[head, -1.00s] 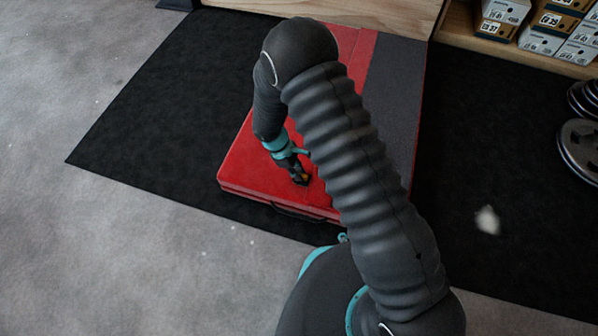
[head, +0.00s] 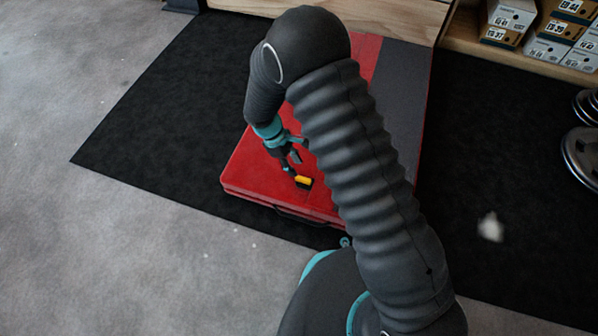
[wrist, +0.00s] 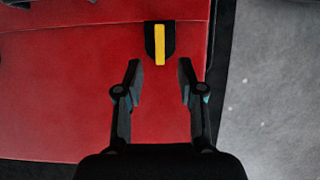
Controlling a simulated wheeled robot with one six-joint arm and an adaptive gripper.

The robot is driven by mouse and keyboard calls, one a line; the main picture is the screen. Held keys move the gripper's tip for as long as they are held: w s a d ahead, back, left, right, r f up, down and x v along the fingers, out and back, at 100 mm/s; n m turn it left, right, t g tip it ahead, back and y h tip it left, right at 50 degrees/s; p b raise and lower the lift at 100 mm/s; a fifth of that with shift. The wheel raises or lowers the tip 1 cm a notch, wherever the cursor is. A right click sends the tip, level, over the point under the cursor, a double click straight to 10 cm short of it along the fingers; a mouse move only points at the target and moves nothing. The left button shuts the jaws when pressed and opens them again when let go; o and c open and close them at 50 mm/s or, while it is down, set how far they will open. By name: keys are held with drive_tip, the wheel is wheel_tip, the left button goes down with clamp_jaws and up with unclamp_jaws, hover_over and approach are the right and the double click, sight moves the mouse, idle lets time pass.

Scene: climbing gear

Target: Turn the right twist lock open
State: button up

______

WORK REQUIRED →
Write out every line above exactly as it is, leaving out the pictures.

OUTPUT OF THE EXERCISE →
[head, -1.00s] 
[head, +0.00s] 
[wrist, +0.00s] 
Controlling a simulated wheeled robot with one six-joint arm and an adaptive gripper.

The robot is driven by mouse and keyboard calls, one a line; the main picture is the screen. Held keys move the gripper's tip for as long as they are held: w s a d ahead, back, left, right, r f up, down and x v along the fingers, out and back, at 100 mm/s; n m turn it left, right, t g tip it ahead, back and y h tip it left, right at 50 degrees/s; p b raise and lower the lift at 100 mm/s; a fifth of that with shift. The wheel raises or lowers the tip 1 cm a notch, wherever the cursor is. A right click sends the tip, level, over the point under the cursor, a double click straight to 10 cm short of it along the fingers; a mouse move only points at the target and moves nothing. The left button shuts the jaws when pressed and opens them again when let go; o and c open and close them at 50 mm/s or, while it is down, set how far they will open. By name: keys are held with drive_tip, the wheel is wheel_tip, the left button goes down with clamp_jaws and up with unclamp_jaws, hover_over and approach are the right and the double click, sight moves the mouse, idle lets time pass.

Scene: climbing gear

Target: Turn the right twist lock open
State: button up

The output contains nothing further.